Subframeworks of the Divine Command Theory

The Religious Communities Framework

The Religious Communities framework of the DCT posits that God's commands, and only God's commands, define what is morally right and morally wrong. However, this version of the DCT requires that only members of DCT-adhering religious communities are required to interpret and then abide by the commands of God. For instance, certain Christian denominations view the appointment of females in ministry to be contrary to God's commands and, therefore, morally wrong, while other Christian denominations do not interpret God's commands in such a manner and consequently appoint females to ministry positions. Interestingly, many adherents of the Judeo-Christian tradition fall outside of this Religious Communities version of the DCT because they view God's commands as only a partial source of their ethical responsibilities. For example, a Christian might believe that loving a neighbor is morally good even without a corresponding commandment issued by God. This framework acknowledges that the DCT is meaningless to a nonbeliever as one cannot be forced to abide by God's commands without a corresponding belief in a supreme deity. Finally, the Religious Communities framework accepts the idea that groups outside the religious community define morality independent of God's commands and that these interpretations of morality might significantly differ from the interpretations of the religious community.

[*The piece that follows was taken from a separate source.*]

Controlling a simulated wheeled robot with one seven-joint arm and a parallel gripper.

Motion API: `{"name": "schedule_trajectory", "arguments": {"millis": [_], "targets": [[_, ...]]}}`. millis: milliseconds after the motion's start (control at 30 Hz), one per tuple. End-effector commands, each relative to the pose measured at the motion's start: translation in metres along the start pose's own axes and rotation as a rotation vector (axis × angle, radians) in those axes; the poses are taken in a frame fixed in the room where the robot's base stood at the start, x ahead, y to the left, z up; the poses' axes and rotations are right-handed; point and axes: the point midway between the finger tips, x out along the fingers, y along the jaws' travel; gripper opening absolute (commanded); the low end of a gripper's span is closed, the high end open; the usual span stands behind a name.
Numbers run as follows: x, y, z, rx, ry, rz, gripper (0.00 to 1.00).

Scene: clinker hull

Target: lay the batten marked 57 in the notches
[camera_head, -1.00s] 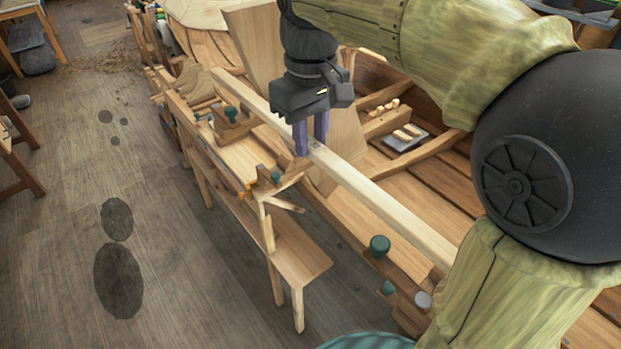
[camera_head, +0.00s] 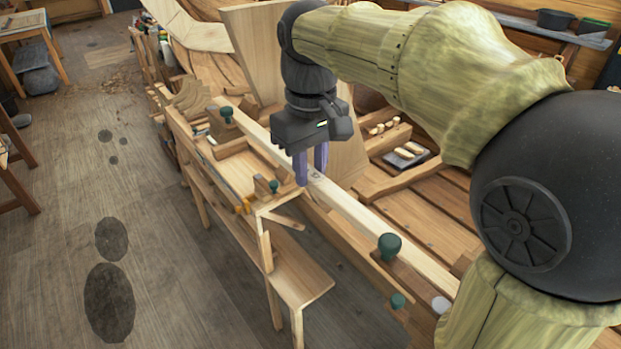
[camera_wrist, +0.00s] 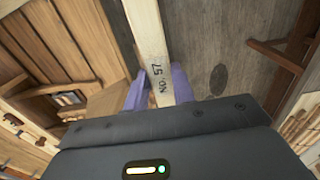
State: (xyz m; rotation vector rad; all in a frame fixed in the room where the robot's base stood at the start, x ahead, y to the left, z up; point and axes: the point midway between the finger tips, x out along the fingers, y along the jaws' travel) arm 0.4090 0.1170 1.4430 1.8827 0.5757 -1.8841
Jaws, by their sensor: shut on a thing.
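The batten (camera_head: 358,212) is a long pale strip. It runs diagonally from the upper left to the lower right in the head view. In the wrist view the batten (camera_wrist: 147,35) shows the mark "NO. 57" near the fingers. My gripper (camera_head: 312,178) is shut on it near its middle. Wooden blocks with green knobs stand along its near side, one knob (camera_head: 226,114) by the far part and another knob (camera_head: 388,246) by the near part. The notches are not clearly visible, and I cannot tell whether the batten rests in them.
The planked hull (camera_head: 425,210) lies to the right, with a small dark tray (camera_head: 405,154) inside. A wooden trestle bench (camera_head: 285,265) stands on the near left side. The grey floor (camera_head: 60,240) at left is mostly open, with dark round patches.

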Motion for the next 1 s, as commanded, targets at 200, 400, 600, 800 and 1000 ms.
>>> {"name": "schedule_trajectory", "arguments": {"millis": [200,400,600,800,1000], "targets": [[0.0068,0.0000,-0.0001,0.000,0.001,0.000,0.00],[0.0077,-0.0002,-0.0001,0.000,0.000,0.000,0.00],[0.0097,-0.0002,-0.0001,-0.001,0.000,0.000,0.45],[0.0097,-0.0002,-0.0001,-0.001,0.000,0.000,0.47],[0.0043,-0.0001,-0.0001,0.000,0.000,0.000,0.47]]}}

The Command as Motivation Framework

The Command as Motivation framework of the DCT claims that certain actions are moral independent of any divine command but that God's commands provide people with the necessary and proper motivation to act morally. Therefore, like the Religious Communities framework, the Command as Motivation framework only applies to individuals who sincerely believe in God and are, therefore, motivated to follow God's commands. For example, honesty is a practice explicitly commanded by God in the Judeo-Christian tradition. Assume that an atheist is presented with an opportunity to lie and chooses instead to act honestly. In this instance, the atheist's decision to act honestly is a moral decision—because honesty is moral independent of God's commands—but the honest action in this instance is viewed as coincidence because the atheist will not have the divine motivation required to consistently act honestly. This version of the DCT places God as the motivating force behind ethical actions but relinquishes the idea that moral actions depend on God's will.